Supernova memang memiliki arti yang sangat besar dalam kehidupannya. Novel pertama yang ditulisnya tahun 2001 itu tidak sekadar mengantarkan ia menjadi salah satu finalis Khatulistiwa Award bersama Goenawan Muhammad, Danarto, Dorothea Rosa Herliany, Sutardji Calzum Bachri dan Hamzad Rangkuti, tetapi juga menjadi gerbang pertama yang mengungkapkan minatnya yang paling tulus dalam bidang spiritualitas. Memang agak mengagetkan mengingat alumnus dari jurusan Hubungan Internasional Universitas Parahyangan, Bandung, ini menceritakan hubungan antara spiritualitas dengan ilmu pengetahuan (science) dengan sangat cair di dalam novelnya. Ia menelusuri segala hal yang menarik minatnya itu hingga menemukan sebuah kenyataan baru. “Ketika aku menemukan sisi filosofinya, science itu mudah dimengerti.”
Budi Dharma, sastrawan senior Indonesia, seperti dikutip Dee, pernah menyatakan bahwa inti dari seluruh karyanya adalah suatu upaya pencarian jati diri manusia. “Pernyataan ini seperti gong buatku. Aku mau cerita cicak, kopi, semua berkisah upaya mencari jati diri,” ia menandaskan. “Bagiku pencarian jati diri itu tujuan hidup yang berarti. Sisanya cuma main sandiwara di dunia ini. Yang memberikan makna adalah kita ini siapa sih, kenapa kita di sini. Bila dulu orang menyerahkan pada lembaga agama untuk dijawab… Bagi saya lebih asyik untuk mencarinya sendiri.”
Jalan menuju spiritualitas ini ternyata sudah dirasakannya sejak kecil. Dee, anak keempat dari lima bersaudara dari keluarga Abri dan tinggal di komplek militer, gemar melamun, suka merenung. “Aku seneng dengan pertanyaan eksistensial seperti itu,” ucap Dee yang akhirnya bisa mengeksplorasi keingintahuannya setelah sang Ibu, yang banyak mendidiknya untuk menjadi orang yang beragama, meninggal. “Aku merasa seandainya Ibu masih ada, belum tentu aku punya pemikiran aneh sampai memutuskan tak beragama. Ini hal yang tak mungkin terjadi karena Ibu adalah aktivis gereja. Aku sedih waktu ibu tiada, tapi itu ‘kan memberikan sayap juga untuk anak-anaknya agar menentukan jalannya masing-masing. Karena nggak ada yang nyuruh beribadah, akhirnya aku mencari sendiri.”

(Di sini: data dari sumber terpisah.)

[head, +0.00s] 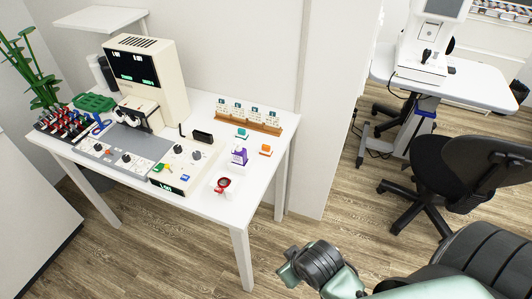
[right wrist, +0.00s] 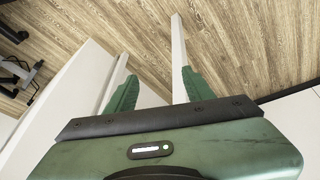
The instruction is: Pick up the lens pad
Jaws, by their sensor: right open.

Pencarian ini seolah menemukan jawabnya ketika ia -yang sangat perasa-melihat konflik antar agama banyak terjadi di Indonesia akhir tahun 1999. “Hatiku hancur.. mengapa orang harus ribut atas nama Tuhan, agama. Hingga muncullah pertanyaan-pertanyaan yang sebelum ini dianggap pamali oleh masyarakat, dan aku memberanikan diri untuk bertanya. Tuhan itu apa sih? Apa itu cinta. Apa semesta.. hingga aku benar-benar mengalami chanelling. Tapi yang kurasakan adalah komunikasi langsung tanda perantara, sampai merasa the voice of wisdom and truth itu ada di dalam diri sendiri.” Kalau dulu ia percaya apa yang dikata orang, atau karena lahir di keluarga Kristen lalu dia ikut, kini ia ingin meng-alami sendiri, membuktikan sendiri. Tak takut berbeda dengan orang lain. Customized Spirituality. Itulah epifani pertama yang dirasakannya yang akhirnya membuka jalan hidup spiritualitas selanjutnya, yang ia sebut sebagai jalan tanpa peta.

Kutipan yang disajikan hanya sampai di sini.